▸ **A block of data**:
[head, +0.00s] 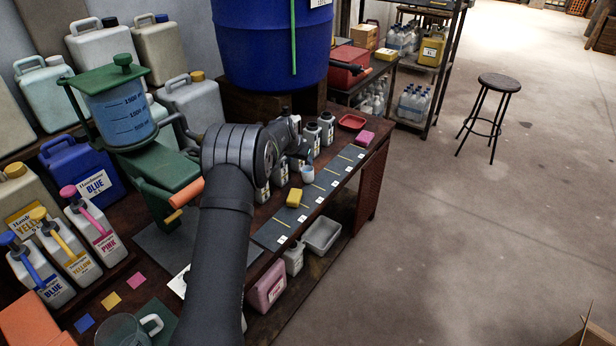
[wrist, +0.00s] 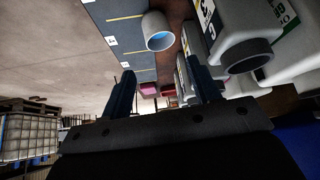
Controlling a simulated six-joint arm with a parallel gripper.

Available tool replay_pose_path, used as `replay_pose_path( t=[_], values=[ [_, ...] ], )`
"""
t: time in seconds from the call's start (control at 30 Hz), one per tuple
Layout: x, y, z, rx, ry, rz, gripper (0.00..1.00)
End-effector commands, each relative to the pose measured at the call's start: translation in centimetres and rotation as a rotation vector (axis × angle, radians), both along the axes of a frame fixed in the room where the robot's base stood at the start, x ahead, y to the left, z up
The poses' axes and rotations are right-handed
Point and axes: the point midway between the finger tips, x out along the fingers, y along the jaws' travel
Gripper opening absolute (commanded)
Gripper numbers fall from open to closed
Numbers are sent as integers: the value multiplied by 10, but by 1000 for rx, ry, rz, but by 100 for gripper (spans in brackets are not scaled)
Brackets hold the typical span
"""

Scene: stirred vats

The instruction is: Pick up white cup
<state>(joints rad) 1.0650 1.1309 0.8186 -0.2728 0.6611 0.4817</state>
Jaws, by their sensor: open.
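The white cup (head: 307,173) stands near the left edge of the dark numbered mat (head: 268,238), beside the row of bottles, in the head view. In the wrist view the white cup (wrist: 154,24) is at the top centre, its round mouth showing blue inside. My gripper (wrist: 163,84) is open, its two dark blue fingers apart with nothing held between them. The cup lies above the fingertips in the wrist picture, apart from them. In the head view my gripper is close to the cup and bottles, partly hidden by my arm.
White bottles (wrist: 240,45) stand close by the right finger in the wrist view. A large blue vat (head: 262,45) stands behind.

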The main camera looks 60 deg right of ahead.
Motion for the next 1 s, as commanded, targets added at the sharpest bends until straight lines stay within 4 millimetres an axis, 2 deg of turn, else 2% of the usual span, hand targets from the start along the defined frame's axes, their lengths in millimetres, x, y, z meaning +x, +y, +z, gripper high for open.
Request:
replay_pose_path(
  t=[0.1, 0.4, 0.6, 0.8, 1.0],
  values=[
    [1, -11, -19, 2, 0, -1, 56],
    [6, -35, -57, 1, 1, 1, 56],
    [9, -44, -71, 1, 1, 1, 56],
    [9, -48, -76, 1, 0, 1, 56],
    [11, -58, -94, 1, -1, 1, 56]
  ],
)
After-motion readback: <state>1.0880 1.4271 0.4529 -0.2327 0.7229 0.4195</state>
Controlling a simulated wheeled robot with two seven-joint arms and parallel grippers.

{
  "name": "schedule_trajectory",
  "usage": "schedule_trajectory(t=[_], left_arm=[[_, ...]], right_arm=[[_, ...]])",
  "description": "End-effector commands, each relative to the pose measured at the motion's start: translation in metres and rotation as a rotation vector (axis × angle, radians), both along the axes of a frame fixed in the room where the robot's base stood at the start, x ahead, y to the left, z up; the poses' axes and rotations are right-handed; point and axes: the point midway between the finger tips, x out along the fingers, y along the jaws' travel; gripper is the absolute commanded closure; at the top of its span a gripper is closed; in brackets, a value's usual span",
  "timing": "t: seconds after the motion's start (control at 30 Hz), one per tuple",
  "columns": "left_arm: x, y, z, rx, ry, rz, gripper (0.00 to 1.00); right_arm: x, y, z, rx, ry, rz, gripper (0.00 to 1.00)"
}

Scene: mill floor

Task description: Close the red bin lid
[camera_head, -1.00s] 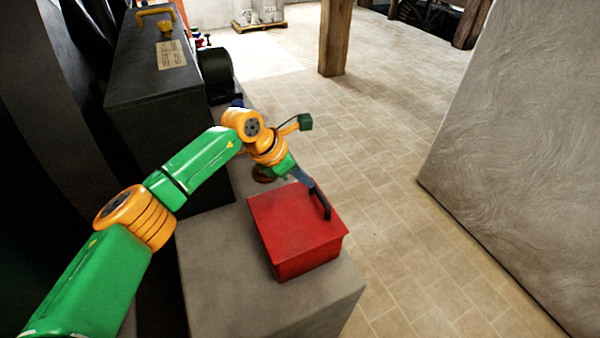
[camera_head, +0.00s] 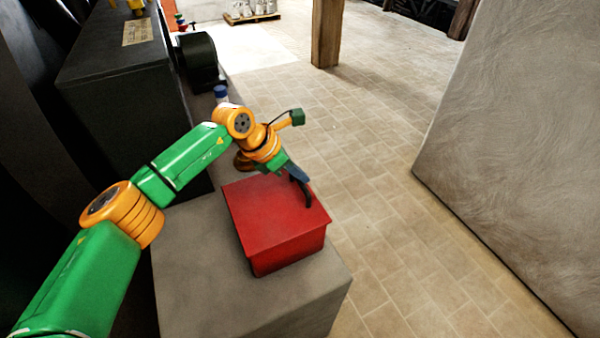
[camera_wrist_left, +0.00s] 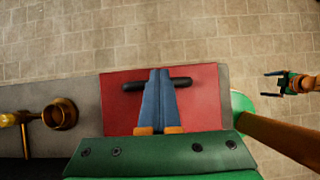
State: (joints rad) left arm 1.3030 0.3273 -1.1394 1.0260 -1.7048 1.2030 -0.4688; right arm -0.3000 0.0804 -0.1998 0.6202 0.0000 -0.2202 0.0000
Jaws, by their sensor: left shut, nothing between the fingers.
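The red bin (camera_head: 285,250) stands on a grey block. Its red lid (camera_head: 265,205) lies flat over the top, with no clear gap visible. A black handle (camera_head: 307,197) is on the lid's right side. My left gripper (camera_head: 300,177) is over the lid at the handle, fingers shut with nothing between them. In the left wrist view the shut fingers (camera_wrist_left: 160,75) cross in front of the handle (camera_wrist_left: 182,82), over the red lid (camera_wrist_left: 205,110); I cannot tell whether they touch it. My right gripper (camera_wrist_left: 274,84) shows at the right there, fingers apart and empty.
The grey block (camera_head: 190,270) has bare room left of and in front of the bin. A brass fitting (camera_wrist_left: 60,114) sits beside the bin. A dark cabinet (camera_head: 120,95) stands behind at left. Tiled floor (camera_head: 380,200) is open to the right, up to a pale wall (camera_head: 510,150).

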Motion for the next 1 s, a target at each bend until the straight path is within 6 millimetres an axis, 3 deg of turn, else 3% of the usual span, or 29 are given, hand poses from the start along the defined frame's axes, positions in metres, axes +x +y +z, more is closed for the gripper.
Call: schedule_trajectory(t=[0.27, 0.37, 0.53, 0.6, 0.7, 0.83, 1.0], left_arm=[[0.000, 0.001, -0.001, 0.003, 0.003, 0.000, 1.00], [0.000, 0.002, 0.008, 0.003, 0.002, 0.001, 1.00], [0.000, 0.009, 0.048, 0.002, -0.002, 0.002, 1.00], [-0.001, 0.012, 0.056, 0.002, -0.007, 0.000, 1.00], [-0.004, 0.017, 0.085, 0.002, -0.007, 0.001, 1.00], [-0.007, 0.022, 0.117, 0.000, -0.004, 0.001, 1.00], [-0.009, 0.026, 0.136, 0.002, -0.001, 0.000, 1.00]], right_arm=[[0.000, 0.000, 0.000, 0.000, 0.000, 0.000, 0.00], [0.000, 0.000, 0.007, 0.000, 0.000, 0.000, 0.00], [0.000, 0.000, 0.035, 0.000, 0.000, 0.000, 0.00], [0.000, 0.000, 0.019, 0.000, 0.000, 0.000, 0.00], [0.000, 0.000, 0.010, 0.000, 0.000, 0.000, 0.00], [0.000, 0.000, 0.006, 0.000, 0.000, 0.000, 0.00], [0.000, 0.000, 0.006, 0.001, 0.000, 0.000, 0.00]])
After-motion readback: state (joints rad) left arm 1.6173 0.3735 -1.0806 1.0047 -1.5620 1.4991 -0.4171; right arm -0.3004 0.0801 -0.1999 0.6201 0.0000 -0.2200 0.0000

▸ **STATED PROBLEM**: Make an exact copy of all the material, but keep the pictures out of it.

▸ **FULL SOLUTION**:
[head, +0.00s] 
[wrist, +0.00s] 
Controlling a simulated six-joint arm with a parallel gripper.

Available tool replay_pose_path, used as `replay_pose_path( t=[_], values=[ [_, ...] ], )`
"""
t: time in seconds from the call's start (control at 30 Hz), one per tuple
Layout: x, y, z, rx, ry, rz, gripper (0.00..1.00)
End-effector commands, each relative to the pose measured at the call's start: translation in centimetres and rotation as a rotation vector (axis × angle, radians), both along the axes of a frame fixed in the room where the robot's base stood at the start, x ahead, y to the left, z up
The poses' axes and rotations are right-handed
Point and axes: the point midway between the finger tips, x out along the fingers, y along the jaws' travel
Gripper opening absolute (commanded)
Gripper numbers fall from open to closed
Numbers are sent as integers: the value multiplied by 10, but by 1000 for rx, ry, rz, but by 100 for gripper (spans in brackets are not scaled)
Brackets hold the typical span
"""

Scene: stirred vats

The instruction is: Pick up white cup
<state>(joints rad) 1.0650 1.1309 0.8186 -0.2728 0.6611 0.4817</state>
Jaws, by their sensor: open.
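The white cup (head: 307,173) stands near the left edge of the dark numbered mat (head: 268,238), beside the row of bottles, in the head view. In the wrist view the white cup (wrist: 154,24) is at the top centre, its round mouth showing blue inside. My gripper (wrist: 163,84) is open, its two dark blue fingers apart with nothing held between them. The cup lies above the fingertips in the wrist picture, apart from them. In the head view my gripper is close to the cup and bottles, partly hidden by my arm.
White bottles (wrist: 240,45) stand close by the right finger in the wrist view. A large blue vat (head: 262,45) stands behind.

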The main camera looks 60 deg right of ahead.
Motion for the next 1 s, as commanded, targets added at the sharpest bends until straight lines stay within 4 millimetres an axis, 2 deg of turn, else 2% of the usual span, hand targets from the start along the defined frame's axes, their lengths in millimetres, x, y, z meaning +x, +y, +z, gripper high for open.
Request:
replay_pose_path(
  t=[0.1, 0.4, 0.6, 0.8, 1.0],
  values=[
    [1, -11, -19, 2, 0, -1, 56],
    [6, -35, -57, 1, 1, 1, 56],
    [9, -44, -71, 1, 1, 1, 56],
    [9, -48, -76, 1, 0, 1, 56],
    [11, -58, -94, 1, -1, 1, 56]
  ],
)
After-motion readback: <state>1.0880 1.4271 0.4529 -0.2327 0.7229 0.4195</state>
Controlling a simulated wheeled robot with two seven-joint arms and parallel grippers.

{
  "name": "schedule_trajectory",
  "usage": "schedule_trajectory(t=[_], left_arm=[[_, ...]], right_arm=[[_, ...]])",
  "description": "End-effector commands, each relative to the pose measured at the motion's start: translation in metres and rotation as a rotation vector (axis × angle, radians), both along the axes of a frame fixed in the room where the robot's base stood at the start, x ahead, y to the left, z up; the poses' axes and rotations are right-handed; point and axes: the point midway between the finger tips, x out along the fingers, y along the jaws' travel; gripper is the absolute commanded closure; at the top of its span a gripper is closed; in brackets, a value's usual span",
  "timing": "t: seconds after the motion's start (control at 30 Hz), one per tuple",
  "columns": "left_arm: x, y, z, rx, ry, rz, gripper (0.00 to 1.00); right_arm: x, y, z, rx, ry, rz, gripper (0.00 to 1.00)"
}

Scene: mill floor

Task description: Close the red bin lid
[camera_head, -1.00s] 
[camera_head, +0.00s] 
[camera_wrist_left, +0.00s] 
State: (joints rad) left arm 1.3030 0.3273 -1.1394 1.0260 -1.7048 1.2030 -0.4688; right arm -0.3000 0.0804 -0.1998 0.6202 0.0000 -0.2202 0.0000
Jaws, by their sensor: left shut, nothing between the fingers.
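The red bin (camera_head: 285,250) stands on a grey block. Its red lid (camera_head: 265,205) lies flat over the top, with no clear gap visible. A black handle (camera_head: 307,197) is on the lid's right side. My left gripper (camera_head: 300,177) is over the lid at the handle, fingers shut with nothing between them. In the left wrist view the shut fingers (camera_wrist_left: 160,75) cross in front of the handle (camera_wrist_left: 182,82), over the red lid (camera_wrist_left: 205,110); I cannot tell whether they touch it. My right gripper (camera_wrist_left: 274,84) shows at the right there, fingers apart and empty.
The grey block (camera_head: 190,270) has bare room left of and in front of the bin. A brass fitting (camera_wrist_left: 60,114) sits beside the bin. A dark cabinet (camera_head: 120,95) stands behind at left. Tiled floor (camera_head: 380,200) is open to the right, up to a pale wall (camera_head: 510,150).

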Motion for the next 1 s, a target at each bend until the straight path is within 6 millimetres an axis, 3 deg of turn, else 3% of the usual span, or 29 are given, hand poses from the start along the defined frame's axes, positions in metres, axes +x +y +z, more is closed for the gripper.
Call: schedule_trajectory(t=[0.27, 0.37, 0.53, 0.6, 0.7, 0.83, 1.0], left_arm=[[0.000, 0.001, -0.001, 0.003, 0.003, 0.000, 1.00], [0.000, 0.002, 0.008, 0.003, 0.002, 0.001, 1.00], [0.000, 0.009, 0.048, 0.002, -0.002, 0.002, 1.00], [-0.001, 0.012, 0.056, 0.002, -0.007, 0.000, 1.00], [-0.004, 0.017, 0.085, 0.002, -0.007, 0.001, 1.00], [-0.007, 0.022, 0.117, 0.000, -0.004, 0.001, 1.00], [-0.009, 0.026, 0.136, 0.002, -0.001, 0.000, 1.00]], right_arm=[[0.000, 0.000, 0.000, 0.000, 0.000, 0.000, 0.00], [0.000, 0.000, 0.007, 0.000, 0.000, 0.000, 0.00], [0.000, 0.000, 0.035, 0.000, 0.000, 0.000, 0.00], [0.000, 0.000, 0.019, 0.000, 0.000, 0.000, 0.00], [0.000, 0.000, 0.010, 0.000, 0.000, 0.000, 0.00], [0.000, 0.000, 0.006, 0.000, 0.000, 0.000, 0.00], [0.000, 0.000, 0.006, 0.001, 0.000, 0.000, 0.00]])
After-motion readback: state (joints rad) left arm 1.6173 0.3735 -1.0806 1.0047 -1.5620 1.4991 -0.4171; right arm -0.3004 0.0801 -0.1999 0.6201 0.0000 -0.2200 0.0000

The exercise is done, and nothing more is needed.